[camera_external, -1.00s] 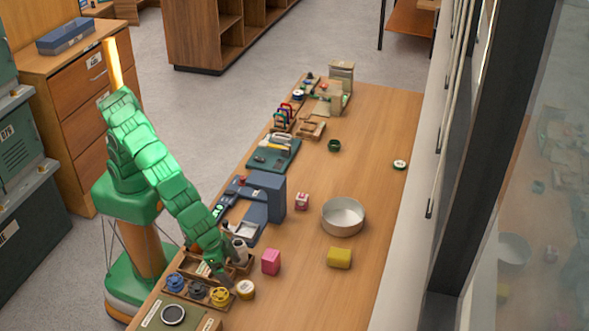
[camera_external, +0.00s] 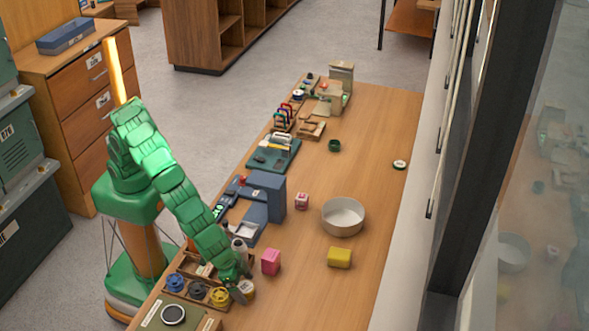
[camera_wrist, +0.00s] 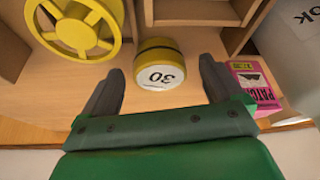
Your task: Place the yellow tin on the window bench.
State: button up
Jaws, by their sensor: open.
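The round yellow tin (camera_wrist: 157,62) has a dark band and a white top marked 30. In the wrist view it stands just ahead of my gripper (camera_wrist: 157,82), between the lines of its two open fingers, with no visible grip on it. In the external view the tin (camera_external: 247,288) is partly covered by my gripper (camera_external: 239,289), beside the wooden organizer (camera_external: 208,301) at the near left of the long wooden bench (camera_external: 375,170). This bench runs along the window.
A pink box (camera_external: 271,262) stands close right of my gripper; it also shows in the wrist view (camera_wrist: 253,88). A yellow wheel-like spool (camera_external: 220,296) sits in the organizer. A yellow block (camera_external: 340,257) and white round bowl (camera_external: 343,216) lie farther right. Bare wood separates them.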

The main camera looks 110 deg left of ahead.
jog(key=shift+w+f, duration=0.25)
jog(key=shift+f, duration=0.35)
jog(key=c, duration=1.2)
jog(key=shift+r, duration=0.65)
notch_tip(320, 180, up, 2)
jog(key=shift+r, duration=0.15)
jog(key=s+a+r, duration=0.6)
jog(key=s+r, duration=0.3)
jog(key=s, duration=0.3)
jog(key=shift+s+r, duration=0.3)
^^^^^^^^
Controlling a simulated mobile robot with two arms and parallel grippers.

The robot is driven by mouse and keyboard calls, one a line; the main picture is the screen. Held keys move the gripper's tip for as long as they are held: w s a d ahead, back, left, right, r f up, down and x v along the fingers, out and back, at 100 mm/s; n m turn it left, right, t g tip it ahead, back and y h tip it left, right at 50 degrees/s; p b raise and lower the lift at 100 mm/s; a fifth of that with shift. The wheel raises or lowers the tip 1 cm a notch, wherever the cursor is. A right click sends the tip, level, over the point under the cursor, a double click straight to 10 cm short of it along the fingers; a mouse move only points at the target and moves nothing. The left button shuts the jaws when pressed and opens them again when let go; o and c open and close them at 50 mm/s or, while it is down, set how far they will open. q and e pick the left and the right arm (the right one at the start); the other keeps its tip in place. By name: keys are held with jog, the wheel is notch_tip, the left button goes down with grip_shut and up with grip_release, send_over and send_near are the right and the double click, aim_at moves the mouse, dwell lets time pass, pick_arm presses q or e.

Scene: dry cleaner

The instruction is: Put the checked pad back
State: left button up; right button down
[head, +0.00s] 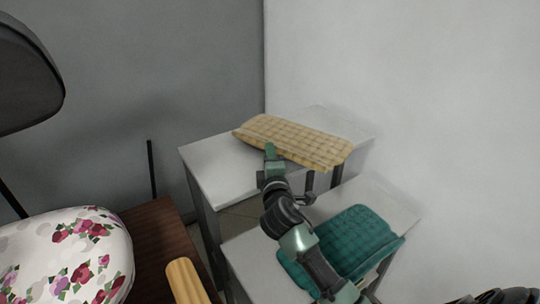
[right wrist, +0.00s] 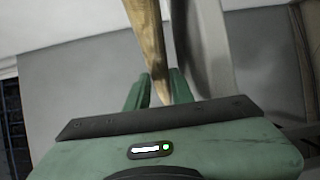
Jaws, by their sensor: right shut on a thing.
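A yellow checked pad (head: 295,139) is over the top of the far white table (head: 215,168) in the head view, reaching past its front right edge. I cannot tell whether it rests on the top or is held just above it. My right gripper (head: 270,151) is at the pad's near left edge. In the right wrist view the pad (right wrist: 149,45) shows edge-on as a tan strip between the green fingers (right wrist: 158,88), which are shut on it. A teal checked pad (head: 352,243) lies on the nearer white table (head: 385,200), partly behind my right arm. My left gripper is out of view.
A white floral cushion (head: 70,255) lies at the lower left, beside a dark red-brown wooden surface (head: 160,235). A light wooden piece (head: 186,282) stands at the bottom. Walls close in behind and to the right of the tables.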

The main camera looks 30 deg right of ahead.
^^^^^^^^
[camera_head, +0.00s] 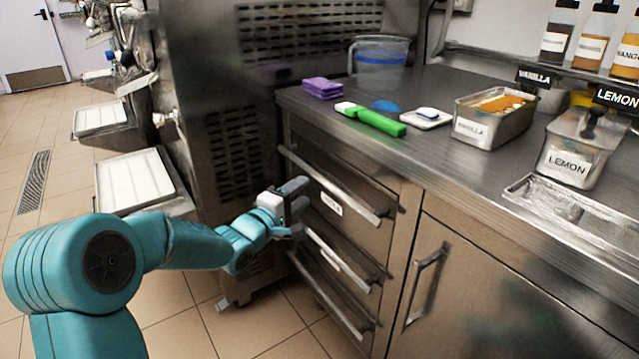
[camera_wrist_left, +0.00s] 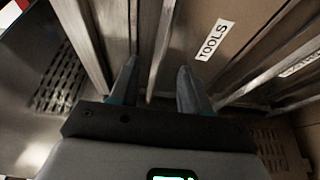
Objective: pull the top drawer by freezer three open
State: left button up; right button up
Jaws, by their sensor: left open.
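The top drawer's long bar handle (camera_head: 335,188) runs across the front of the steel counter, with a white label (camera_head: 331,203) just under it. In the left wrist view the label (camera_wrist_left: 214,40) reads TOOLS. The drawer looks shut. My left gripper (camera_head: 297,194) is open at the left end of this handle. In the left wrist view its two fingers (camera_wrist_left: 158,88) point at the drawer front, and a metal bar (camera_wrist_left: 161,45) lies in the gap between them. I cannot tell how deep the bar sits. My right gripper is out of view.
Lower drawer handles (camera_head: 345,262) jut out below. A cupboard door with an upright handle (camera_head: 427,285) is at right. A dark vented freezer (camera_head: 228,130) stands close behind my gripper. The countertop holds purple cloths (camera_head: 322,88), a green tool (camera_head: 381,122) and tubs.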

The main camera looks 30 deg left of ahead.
^^^^^^^^
Task description. Take the lines from the one holding "The robot is" to the one holding "[right wrist, +0.00s]", both lines included, and give them again exactly, with no pictures.

Written response.
The robot is driven by mouse and keyboard calls, one a line; the main picture is the screen. Held keys move the gripper's tip for as long as they are held: w s a d ahead, back, left, right, r f up, down and x v along the fingers, out and back, at 100 mm/s; n m turn it left, right, t g tip it ahead, back and y h tip it left, right at 50 degrees/s; p b raise and lower the lift at 100 mm/s; a fifth of that with shift. The wheel raises or lowers the tip 1 cm a notch, wherever the cursor is. A right click sends the tip, level, over the point under the cursor, a double click straight to 10 cm short of it along the fingers; a mouse move only points at the target and moves nothing. The left button shuts the jaws when pressed and opens them again when let go; o and c open and close them at 50 mm/s or, while it is down, set how far they will open. q and e pick the left and the right arm (the right one at the start); the other keeps its tip in place. By name: keys are held with jog, the wheel is notch_tip, the left button goes down with grip_shut and up with grip_release, send_over and send_near are the right and the double click, aim_at moves the mouse, dwell lets time pass, pick_arm presses q or e.

Scene: dry cleaner

The instruction is: Put the checked pad back
State: left button up; right button down
[head, +0.00s] 
[right wrist, +0.00s] 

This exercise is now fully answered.